### Task requirements
Where a line in the listing contains the string "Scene", copy that line out.

### Manipulation episode records
========

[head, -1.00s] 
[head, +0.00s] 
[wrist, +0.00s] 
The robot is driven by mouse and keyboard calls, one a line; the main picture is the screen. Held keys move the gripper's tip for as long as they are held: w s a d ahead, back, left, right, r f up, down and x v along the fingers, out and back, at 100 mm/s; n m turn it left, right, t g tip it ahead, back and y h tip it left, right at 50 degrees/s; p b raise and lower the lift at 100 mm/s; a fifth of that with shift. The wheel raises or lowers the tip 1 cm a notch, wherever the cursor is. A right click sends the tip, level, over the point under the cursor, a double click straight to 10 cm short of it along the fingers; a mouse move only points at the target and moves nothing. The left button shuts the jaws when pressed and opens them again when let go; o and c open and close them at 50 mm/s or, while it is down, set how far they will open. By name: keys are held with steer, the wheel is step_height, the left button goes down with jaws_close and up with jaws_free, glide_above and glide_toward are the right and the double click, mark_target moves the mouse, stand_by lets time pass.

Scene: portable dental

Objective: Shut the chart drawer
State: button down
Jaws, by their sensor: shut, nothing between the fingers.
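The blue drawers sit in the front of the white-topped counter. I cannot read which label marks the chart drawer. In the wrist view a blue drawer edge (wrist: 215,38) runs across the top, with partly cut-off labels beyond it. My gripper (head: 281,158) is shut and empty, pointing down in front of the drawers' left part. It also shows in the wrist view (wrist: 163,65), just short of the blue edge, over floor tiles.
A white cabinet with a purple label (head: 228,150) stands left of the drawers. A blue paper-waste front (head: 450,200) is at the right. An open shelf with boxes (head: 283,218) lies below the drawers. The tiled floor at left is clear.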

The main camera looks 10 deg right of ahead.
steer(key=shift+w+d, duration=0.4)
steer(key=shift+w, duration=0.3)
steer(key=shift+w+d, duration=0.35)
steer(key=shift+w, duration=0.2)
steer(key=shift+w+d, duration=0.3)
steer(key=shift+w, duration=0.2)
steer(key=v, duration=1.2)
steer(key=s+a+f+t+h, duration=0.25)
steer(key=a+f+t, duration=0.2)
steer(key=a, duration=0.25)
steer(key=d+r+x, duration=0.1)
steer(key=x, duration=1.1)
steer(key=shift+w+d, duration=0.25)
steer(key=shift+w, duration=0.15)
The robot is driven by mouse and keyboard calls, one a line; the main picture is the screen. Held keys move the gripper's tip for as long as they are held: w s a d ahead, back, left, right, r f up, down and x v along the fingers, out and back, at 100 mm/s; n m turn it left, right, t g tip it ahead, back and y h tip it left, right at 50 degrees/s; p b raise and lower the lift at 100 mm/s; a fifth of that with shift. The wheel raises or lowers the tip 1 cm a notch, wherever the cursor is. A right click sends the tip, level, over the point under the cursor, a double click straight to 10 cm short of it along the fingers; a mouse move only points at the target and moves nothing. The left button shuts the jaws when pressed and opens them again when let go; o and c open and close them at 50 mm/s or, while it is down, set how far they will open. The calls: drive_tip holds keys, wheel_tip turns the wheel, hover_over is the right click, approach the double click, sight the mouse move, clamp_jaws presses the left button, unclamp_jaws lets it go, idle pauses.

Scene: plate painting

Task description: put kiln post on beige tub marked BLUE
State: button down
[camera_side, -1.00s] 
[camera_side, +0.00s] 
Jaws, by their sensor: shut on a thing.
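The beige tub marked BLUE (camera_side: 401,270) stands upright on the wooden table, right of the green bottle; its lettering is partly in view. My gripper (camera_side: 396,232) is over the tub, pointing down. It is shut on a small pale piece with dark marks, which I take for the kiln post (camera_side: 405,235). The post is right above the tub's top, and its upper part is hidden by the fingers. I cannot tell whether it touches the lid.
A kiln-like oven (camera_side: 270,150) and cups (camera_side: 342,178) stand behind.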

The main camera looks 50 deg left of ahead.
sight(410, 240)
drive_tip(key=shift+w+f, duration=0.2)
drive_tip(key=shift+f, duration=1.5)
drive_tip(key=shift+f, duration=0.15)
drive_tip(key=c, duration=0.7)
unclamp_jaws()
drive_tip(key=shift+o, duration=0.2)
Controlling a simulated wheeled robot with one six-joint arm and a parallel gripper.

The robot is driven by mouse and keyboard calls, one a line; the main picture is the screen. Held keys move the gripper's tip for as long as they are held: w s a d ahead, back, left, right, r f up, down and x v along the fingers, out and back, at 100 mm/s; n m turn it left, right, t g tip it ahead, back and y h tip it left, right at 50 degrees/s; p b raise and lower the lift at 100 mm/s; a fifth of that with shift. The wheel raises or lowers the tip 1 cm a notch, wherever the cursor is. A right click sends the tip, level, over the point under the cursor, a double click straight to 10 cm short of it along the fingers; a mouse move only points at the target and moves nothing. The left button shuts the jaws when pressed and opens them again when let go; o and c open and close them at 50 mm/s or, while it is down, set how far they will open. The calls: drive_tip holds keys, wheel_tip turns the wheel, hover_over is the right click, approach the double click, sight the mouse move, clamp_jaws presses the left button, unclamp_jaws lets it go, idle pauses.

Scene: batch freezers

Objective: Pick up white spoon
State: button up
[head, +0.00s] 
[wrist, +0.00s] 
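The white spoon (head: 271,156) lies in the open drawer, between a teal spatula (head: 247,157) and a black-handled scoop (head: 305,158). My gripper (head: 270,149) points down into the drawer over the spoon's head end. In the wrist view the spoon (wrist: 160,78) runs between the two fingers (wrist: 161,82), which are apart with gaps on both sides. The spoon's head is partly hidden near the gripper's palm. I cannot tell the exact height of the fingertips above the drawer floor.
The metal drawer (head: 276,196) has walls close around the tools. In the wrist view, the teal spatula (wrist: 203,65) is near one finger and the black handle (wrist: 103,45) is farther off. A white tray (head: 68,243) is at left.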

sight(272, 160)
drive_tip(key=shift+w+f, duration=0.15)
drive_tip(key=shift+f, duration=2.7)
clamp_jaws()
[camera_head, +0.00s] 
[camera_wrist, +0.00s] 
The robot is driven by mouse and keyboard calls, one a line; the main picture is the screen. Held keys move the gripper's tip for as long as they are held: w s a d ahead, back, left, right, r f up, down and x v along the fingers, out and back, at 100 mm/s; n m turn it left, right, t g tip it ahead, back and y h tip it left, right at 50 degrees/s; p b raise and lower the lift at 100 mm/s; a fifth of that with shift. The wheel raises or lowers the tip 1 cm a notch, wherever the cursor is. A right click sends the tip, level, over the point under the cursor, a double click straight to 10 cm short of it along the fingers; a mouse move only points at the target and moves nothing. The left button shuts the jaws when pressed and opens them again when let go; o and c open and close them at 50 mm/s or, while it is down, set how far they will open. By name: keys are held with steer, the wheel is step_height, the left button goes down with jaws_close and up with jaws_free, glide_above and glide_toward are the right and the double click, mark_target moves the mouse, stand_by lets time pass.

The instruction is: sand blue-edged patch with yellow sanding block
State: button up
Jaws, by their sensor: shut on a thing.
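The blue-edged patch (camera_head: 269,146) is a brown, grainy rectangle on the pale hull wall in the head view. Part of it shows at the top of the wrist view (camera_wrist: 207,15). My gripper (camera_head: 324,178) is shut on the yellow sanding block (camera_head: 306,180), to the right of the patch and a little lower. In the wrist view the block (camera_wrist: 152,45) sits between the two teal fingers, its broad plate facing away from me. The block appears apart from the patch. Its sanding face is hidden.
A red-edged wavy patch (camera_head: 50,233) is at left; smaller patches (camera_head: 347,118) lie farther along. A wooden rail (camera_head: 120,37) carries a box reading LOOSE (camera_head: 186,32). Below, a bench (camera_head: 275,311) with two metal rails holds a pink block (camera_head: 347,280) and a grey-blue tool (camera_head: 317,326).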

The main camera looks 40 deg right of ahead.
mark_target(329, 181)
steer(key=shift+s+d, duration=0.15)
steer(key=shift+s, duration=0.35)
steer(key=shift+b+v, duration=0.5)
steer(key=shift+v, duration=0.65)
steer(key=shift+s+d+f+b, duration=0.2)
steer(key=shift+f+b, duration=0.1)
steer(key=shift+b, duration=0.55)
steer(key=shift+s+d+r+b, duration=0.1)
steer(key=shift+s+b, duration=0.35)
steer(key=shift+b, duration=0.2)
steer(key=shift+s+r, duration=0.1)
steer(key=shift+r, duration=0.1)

========

### Response to this task
Scene: portable dental
Scene: plate painting
Scene: batch freezers

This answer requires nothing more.